[Excerpt from a dataset]
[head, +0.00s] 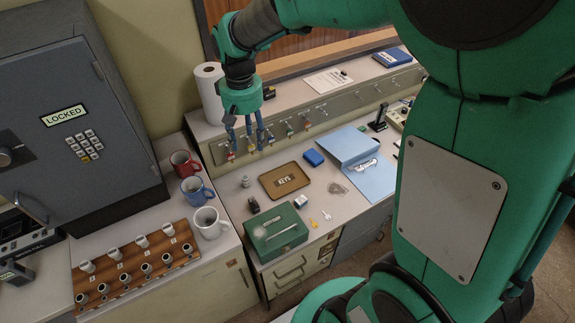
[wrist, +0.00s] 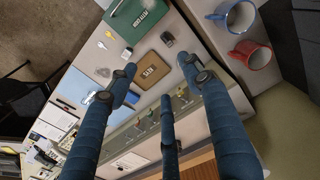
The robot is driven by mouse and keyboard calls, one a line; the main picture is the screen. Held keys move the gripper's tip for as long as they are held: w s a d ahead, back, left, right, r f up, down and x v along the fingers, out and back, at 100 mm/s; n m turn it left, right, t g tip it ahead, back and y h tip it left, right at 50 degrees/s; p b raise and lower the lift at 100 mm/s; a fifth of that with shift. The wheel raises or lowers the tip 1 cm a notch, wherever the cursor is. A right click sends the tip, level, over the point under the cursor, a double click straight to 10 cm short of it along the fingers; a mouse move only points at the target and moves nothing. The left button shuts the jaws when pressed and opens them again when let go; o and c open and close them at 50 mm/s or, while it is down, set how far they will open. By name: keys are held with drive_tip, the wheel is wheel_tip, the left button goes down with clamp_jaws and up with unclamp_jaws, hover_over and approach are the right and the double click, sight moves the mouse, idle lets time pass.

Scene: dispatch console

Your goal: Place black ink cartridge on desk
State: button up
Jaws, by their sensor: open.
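My gripper (head: 247,150) is open and empty, its blue fingers spread and pointing down in front of the hook rail above the back of the desk (head: 232,202). Its fingers also fill the wrist view (wrist: 161,78). A small dark block (head: 253,204) stands on the desk behind the green cash box; it also shows in the wrist view (wrist: 167,39). Another small black item (head: 268,93) lies on the raised shelf, just right of my gripper's wrist. Both are too small to tell which one is the black ink cartridge.
Mugs (head: 209,223) stand left.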

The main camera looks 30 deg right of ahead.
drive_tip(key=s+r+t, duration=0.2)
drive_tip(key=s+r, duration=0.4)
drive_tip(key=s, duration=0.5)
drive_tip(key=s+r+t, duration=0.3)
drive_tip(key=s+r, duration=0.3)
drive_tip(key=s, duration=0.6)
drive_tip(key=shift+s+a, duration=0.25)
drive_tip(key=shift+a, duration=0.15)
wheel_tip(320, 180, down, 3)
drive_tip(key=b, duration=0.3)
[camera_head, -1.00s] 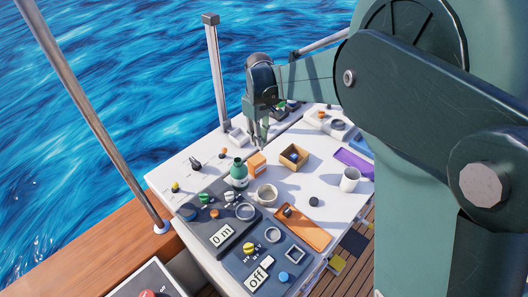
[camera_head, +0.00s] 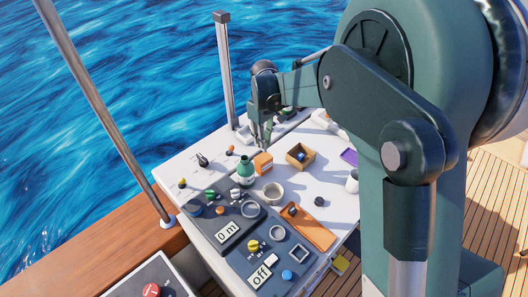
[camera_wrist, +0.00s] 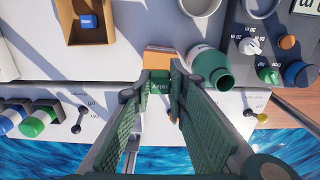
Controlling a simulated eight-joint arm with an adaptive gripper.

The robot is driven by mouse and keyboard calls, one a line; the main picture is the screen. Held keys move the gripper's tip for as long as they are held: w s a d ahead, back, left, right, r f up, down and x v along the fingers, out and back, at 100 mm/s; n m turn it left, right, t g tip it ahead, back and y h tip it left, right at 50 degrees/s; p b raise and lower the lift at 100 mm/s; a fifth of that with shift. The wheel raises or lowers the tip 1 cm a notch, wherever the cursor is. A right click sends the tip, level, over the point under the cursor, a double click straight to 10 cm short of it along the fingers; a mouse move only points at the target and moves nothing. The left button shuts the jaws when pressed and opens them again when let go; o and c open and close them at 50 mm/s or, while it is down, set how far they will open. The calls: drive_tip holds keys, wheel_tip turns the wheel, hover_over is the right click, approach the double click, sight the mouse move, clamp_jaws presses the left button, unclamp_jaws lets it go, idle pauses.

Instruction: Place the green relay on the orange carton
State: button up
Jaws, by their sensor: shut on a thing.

Goal
From the material above, reproduce everything verbatim except the pictures.

Output below
[head, +0.00s] 
[wrist, +0.00s] 
The robot is driven by mouse and keyboard calls, one a line; the main picture is the screen. Held keys move the gripper's tip for as long as they are held: w s a d ahead, back, left, right, r f up, down and x v along the fingers, out and back, at 100 mm/s; n m turn it left, right, t g tip it ahead, back and y h tip it left, right at 50 degrees/s; p b raise and lower the lift at 100 mm/s; a fifth of that with shift. The wheel raises or lowers the tip 1 cm a notch, wherever the cursor is. A right click sends the tip, level, over the point under the cursor, a double click straight to 10 cm short of it along the fingers; a mouse move only points at the target and moves nothing. The left button shuts the jaws when pressed and opens them again when let go; o and c open and close them at 50 mm/s or, while it is down, set how far they will open. By name: keys are held with drive_tip, the wheel is wheel_tip, the left button goes down with clamp_jaws and up with unclamp_jaws, hover_over and approach are the right and the double click, sight moves the mouse, idle lets time pass.

Scene: dispatch console

Your goal: Place black ink cartridge on desk
State: button up
Jaws, by their sensor: open.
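My gripper (head: 247,150) is open and empty, its blue fingers spread and pointing down in front of the hook rail above the back of the desk (head: 232,202). Its fingers also fill the wrist view (wrist: 161,78). A small dark block (head: 253,204) stands on the desk behind the green cash box; it also shows in the wrist view (wrist: 167,39). Another small black item (head: 268,93) lies on the raised shelf, just right of my gripper's wrist. Both are too small to tell which one is the black ink cartridge.
Mugs (head: 209,223) stand left.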

The main camera looks 30 deg right of ahead.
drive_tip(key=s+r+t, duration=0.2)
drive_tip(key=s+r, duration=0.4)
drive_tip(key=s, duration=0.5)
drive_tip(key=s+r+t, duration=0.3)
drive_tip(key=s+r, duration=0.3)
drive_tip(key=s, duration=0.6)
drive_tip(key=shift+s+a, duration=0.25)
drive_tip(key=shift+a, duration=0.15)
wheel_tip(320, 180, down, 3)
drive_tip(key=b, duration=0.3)
[camera_head, -1.00s] 
[camera_head, +0.00s] 
[camera_wrist, +0.00s] 
Controlling a simulated eight-joint arm with an adaptive gripper.

The robot is driven by mouse and keyboard calls, one a line; the main picture is the screen. Held keys move the gripper's tip for as long as they are held: w s a d ahead, back, left, right, r f up, down and x v along the fingers, out and back, at 100 mm/s; n m turn it left, right, t g tip it ahead, back and y h tip it left, right at 50 degrees/s; p b raise and lower the lift at 100 mm/s; a fifth of that with shift. The wheel raises or lowers the tip 1 cm a notch, wherever the cursor is. A right click sends the tip, level, over the point under the cursor, a double click straight to 10 cm short of it along the fingers; a mouse move only points at the target and moves nothing. The left button shuts the jaws when pressed and opens them again when let go; o and c open and close them at 50 mm/s or, while it is down, set how far they will open. The calls: drive_tip holds keys, wheel_tip turns the wheel, hover_over is the right click, approach the double click, sight the mouse move, clamp_jaws presses the left button, unclamp_jaws lets it go, idle pauses.

Instruction: Place the green relay on the orange carton
State: button up
Jaws, by their sensor: shut on a thing.

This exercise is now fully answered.